在《理论之后》一书中,伊格尔顿力求通过反思文化研究的分析模式强调理论和实践结合的意义。如今,“理论之后”渐成指向理论社会实践的代名词。身体在文化研究和“理论之后”两种语境中的功能不同:文化研究探寻身体背后的社会意味,“理论之后”则更看重身体的生理性;文化研究中的“身体”指向了权力分类和冲突,而“理论之后”的身体则强调了社会“团结”。立足于上述两种身体,反观“理论之后”有关理论实效性的种种设想,主要表现为理论的有用性和理论隐喻性、理论的价值取向之间的关系。“文化研究”和“理论之后”都关乎意识形态策略,其理论背后有着具体的意图。

伊格尔顿;文化研究;《理论之后》

理论的有用性成为“理论之后”的学界理想,有观点认为,文化研究是不合时宜的理论想象,它往往是理论家根据自身的意图对现实世界进行文化修饰。不过,“理论之后”反思文化研究的理由并不一致,其中一些理论家从“身体”出发反观文化研究中身体主题的种种不妥之处。他们认为,身体的文化研究不管是强调分类还是拒绝分类,都深陷相对主义或是绝对相对主义的泥潭。在这些理论家看来,身体文化研究的理论实效性的丧失,不单是由于文化过滤掉了躯体的生物性感觉,更重要的是这些文化分类违背了社会学关于团结的学科意图。“这些强调共性而非差异的方法与‘文化认同’不大相干。这些方法与经验相关——所有文化和所有历史时期的成员共享这些经验,尽管发生文化变迁,这些经验依然保持不变。”[3]在布莱恩·S.特纳等理论家那里,这些共享的经验就被具体化为“身体的材料性”。相对主义更多着眼于社会的冲突,绝对相对主义更是藐视“本质”的必要性。理论家对于社会学“身体”的重新规划是对“社会冲突论”的反拨,人们开始重新挖掘身体本质的可能,而这恰恰是理论重启其社会有效性的必要途径。文化研究被称为“装饰性社会学”,布莱恩·S.特纳曾认为,这是一种沉溺于商业和大众文化眼前利益中的社会学,它没有历史深度,不进行比较研究,并且对政治不感兴趣。“装饰性社会学”的说法放大了文化研究弊端的现实缘由,文化研究成为了消费和政治短视的代名词,其所热衷的“冲突”也被理解为是消费的结果。人们断定文化研究“华而不实”,因此这种方式无法建立理论和实践间的有效关联。

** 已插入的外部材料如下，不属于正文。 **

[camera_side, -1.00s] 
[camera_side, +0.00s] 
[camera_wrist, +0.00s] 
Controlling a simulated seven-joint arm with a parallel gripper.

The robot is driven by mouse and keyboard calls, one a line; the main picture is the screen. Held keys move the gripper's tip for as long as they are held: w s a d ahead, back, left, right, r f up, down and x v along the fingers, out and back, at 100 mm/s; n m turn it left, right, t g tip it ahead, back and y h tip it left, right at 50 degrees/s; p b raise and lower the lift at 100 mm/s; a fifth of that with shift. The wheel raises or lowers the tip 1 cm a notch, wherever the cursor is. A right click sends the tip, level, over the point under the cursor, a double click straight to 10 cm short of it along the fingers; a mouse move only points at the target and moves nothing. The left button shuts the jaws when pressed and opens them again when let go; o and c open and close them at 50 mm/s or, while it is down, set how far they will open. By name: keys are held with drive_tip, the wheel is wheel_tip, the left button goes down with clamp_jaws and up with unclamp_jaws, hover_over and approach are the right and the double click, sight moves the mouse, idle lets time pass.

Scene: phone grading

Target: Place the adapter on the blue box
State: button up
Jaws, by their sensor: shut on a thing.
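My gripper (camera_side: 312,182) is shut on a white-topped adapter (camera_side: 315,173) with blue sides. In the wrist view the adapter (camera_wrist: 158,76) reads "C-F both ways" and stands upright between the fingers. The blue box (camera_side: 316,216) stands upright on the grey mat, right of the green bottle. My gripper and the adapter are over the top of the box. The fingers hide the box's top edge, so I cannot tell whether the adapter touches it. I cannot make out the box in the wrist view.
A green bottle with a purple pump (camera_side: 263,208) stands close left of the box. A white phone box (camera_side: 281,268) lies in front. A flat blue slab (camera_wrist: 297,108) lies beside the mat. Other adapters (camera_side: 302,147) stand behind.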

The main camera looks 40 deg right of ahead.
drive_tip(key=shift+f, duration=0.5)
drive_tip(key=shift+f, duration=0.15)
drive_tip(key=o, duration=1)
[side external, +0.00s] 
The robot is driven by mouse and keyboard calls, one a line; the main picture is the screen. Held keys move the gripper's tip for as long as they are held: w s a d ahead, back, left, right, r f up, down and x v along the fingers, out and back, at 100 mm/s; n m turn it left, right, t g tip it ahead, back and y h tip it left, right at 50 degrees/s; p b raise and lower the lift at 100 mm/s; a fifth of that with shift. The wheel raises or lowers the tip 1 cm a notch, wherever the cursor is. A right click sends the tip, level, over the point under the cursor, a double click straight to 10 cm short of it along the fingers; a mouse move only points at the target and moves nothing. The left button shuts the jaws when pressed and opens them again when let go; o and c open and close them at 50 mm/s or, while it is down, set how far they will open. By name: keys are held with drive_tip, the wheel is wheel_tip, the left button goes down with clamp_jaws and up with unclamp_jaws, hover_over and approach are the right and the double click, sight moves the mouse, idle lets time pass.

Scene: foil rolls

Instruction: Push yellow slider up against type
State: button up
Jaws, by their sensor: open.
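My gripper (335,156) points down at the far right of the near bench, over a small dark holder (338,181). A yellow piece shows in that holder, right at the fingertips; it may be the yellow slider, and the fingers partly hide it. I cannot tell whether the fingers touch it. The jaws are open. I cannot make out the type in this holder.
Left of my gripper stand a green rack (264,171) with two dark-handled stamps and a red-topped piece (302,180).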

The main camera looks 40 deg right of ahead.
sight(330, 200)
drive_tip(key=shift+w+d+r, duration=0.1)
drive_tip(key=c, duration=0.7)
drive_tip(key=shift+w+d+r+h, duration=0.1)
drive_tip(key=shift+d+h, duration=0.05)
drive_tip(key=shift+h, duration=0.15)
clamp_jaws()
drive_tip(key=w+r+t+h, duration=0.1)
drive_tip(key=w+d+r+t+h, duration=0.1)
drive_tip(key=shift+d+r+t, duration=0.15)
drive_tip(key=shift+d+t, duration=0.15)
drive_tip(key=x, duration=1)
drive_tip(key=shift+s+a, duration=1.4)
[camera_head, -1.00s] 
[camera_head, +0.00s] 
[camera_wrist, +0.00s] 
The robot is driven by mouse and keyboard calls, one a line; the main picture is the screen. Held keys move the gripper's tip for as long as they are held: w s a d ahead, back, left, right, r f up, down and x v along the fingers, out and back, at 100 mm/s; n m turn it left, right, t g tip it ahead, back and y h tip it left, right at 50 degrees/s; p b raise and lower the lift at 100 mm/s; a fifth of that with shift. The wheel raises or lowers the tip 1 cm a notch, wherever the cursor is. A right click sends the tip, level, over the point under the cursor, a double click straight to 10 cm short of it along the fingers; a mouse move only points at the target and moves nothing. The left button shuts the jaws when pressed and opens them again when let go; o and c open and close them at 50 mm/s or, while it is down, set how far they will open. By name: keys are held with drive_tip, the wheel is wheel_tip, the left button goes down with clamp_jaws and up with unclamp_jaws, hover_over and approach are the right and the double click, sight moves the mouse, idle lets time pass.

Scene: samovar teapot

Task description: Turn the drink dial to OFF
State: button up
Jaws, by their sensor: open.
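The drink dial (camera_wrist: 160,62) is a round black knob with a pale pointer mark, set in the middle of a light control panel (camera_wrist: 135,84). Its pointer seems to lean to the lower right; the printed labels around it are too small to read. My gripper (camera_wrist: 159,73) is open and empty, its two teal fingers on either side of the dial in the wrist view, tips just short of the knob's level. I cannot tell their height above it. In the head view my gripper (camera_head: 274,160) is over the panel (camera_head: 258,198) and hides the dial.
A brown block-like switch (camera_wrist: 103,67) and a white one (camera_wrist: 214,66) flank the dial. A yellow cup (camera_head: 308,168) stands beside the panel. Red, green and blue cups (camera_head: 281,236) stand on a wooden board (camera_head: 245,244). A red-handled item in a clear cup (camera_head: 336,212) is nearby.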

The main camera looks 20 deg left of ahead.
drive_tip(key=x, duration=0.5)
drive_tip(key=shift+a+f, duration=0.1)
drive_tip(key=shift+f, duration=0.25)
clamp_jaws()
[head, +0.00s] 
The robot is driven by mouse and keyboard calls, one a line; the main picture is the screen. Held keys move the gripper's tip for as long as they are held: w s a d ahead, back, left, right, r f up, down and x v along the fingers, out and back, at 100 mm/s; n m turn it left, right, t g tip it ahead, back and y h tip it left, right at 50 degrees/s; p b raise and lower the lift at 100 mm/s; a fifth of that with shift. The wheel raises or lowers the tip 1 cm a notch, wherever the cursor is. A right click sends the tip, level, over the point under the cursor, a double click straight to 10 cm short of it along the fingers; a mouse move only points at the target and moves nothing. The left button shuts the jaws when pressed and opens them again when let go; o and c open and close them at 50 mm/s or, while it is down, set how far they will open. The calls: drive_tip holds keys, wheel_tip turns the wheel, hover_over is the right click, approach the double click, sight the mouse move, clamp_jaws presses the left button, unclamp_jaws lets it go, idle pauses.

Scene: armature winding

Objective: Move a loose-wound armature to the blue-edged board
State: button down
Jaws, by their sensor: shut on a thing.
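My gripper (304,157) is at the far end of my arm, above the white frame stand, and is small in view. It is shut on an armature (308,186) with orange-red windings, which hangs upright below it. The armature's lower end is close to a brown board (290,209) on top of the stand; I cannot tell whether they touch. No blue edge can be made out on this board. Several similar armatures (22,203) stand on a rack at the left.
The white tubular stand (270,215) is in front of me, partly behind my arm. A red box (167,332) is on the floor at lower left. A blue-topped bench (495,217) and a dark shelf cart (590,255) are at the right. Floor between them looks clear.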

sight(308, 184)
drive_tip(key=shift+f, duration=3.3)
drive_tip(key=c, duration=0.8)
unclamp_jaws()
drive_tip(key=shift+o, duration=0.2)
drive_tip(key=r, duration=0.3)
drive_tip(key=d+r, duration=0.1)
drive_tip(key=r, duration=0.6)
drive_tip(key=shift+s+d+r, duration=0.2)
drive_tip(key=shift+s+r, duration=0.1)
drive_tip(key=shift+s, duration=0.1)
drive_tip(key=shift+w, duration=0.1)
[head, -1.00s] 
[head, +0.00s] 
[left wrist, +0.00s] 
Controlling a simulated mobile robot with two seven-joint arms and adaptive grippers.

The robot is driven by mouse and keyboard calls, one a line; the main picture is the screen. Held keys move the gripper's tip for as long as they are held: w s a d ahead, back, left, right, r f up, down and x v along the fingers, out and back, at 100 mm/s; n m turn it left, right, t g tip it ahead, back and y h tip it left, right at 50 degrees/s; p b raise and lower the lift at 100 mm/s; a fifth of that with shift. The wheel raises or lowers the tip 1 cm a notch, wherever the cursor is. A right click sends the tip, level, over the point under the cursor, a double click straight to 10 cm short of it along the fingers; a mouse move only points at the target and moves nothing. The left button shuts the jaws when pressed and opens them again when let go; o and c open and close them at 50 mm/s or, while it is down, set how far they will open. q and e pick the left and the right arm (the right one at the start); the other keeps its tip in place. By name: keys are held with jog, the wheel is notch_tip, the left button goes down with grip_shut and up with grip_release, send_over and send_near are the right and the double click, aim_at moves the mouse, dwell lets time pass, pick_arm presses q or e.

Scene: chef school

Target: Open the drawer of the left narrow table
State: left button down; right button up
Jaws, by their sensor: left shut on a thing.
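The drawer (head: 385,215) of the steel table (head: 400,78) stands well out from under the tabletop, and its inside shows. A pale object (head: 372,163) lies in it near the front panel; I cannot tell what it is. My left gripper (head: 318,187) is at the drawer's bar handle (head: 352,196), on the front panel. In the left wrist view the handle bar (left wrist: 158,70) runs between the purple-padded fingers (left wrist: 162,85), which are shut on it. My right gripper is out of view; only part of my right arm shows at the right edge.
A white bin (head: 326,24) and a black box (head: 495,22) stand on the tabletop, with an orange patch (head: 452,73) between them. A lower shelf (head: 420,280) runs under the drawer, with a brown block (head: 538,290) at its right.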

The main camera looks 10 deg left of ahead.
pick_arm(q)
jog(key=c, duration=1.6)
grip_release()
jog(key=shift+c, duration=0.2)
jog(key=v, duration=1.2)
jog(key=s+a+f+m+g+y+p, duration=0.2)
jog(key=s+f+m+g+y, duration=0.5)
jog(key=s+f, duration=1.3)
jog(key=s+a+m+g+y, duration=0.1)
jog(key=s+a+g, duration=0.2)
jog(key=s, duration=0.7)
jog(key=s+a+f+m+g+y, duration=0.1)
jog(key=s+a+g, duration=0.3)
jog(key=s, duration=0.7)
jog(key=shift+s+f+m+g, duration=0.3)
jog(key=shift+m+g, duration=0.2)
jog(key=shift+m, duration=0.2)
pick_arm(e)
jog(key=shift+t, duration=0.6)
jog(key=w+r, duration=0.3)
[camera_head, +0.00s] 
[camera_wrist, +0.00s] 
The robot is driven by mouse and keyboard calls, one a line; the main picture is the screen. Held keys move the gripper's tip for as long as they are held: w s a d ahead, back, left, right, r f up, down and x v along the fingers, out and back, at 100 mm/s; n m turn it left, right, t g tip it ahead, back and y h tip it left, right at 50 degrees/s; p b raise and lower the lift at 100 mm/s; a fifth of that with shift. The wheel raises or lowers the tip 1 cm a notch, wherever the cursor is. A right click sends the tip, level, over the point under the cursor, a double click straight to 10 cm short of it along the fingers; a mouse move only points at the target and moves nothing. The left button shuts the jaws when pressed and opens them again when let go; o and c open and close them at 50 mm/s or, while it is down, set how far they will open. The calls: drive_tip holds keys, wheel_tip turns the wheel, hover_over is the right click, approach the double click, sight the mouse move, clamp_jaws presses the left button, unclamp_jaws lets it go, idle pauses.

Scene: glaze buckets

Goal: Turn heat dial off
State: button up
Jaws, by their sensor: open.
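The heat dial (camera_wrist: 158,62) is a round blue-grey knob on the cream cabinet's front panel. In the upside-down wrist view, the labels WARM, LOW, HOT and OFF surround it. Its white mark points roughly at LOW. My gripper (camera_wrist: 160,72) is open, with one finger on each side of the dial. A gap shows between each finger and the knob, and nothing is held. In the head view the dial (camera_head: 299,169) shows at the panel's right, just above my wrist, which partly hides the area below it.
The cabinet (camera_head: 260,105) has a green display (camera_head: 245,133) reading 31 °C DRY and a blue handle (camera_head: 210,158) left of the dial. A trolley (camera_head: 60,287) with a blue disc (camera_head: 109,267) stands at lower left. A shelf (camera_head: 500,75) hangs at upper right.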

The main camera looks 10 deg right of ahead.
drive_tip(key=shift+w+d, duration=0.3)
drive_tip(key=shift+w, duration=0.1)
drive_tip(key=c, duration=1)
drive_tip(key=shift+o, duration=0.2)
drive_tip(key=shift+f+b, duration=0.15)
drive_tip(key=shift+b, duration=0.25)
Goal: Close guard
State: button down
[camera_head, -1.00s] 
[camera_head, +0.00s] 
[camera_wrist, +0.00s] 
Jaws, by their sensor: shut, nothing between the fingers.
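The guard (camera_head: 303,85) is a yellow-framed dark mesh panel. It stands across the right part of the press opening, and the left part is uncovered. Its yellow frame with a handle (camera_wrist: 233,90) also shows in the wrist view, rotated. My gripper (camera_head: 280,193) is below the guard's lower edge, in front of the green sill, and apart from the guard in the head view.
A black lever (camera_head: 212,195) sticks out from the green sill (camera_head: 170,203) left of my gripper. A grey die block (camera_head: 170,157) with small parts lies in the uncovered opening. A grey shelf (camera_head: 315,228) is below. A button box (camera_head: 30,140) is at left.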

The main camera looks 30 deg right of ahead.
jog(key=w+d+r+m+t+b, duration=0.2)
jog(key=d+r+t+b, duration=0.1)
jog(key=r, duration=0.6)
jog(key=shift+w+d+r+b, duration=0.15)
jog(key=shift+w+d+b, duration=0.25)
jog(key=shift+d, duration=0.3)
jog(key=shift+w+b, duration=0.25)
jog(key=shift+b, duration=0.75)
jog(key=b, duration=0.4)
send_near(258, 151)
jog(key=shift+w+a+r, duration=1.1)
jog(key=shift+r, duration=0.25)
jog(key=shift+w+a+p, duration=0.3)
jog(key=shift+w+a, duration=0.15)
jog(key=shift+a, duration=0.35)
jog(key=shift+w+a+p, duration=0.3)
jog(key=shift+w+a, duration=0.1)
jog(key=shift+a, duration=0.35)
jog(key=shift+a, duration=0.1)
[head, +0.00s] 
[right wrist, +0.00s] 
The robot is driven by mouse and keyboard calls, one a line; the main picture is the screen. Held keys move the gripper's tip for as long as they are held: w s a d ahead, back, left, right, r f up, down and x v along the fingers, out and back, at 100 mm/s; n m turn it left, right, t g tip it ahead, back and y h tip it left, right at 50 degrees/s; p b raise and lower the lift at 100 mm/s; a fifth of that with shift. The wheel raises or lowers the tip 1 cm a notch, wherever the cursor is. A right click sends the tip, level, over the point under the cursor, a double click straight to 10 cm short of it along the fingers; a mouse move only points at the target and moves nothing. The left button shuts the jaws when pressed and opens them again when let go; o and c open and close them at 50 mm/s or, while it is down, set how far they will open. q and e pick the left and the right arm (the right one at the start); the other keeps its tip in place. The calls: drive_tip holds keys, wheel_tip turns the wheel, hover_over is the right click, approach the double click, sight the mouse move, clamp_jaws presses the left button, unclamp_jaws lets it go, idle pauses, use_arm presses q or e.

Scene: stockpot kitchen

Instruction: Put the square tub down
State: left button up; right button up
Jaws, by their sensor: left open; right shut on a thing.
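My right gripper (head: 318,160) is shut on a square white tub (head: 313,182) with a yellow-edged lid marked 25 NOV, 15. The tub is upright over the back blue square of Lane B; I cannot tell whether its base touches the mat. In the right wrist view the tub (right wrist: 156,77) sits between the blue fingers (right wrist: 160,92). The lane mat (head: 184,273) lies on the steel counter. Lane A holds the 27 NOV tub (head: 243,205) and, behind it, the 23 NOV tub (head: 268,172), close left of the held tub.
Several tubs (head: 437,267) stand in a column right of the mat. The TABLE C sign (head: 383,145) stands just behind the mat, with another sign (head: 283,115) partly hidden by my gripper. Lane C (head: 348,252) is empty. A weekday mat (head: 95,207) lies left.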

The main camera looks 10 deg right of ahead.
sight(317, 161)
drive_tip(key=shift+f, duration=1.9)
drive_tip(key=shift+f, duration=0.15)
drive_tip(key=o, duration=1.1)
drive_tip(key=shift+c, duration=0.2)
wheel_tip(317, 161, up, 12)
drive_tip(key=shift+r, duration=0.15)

在布莱恩·S.特纳等社会学家的眼里,身体的文化研究大有左道乱政的意味,为了拒绝身体的文化诱惑,他们回到了身体的材料性当中。躯体生理细节和一切原始的感知力成为社会学学科现实效力的最坚实保证,“在人类身体表现立场上进行的社会分析为社会学能够重新赢得它对经济、政治和道德的原始关注提供了基础”[4]。这是因为躯体感觉的共享是社会团结的基本来源。相对主义也解读了躯体的理论意味,但他们给出的答案和躯体团结恰恰相反,“人类都知道,不仅身体会老化衰退,而且关系也会崩溃。相对主义使用这个观点来否定普遍主义。然而,在政治理论中,相对主义面临的问题是,它不能在发展关怀的道德规范时又达到公正,或者在炮制一个欲望理论时又在道德规范上达到完美”[5]。相对主义从机体的衰亡中得出本质消亡的可能,相对主义无法在更大单位的群体中实现社会正义。在向往团结的社会学看来,相对主义的理论缺陷在于仅仅保全了某一利益群体的分配[6],而自保的心理将造就极端的排他性。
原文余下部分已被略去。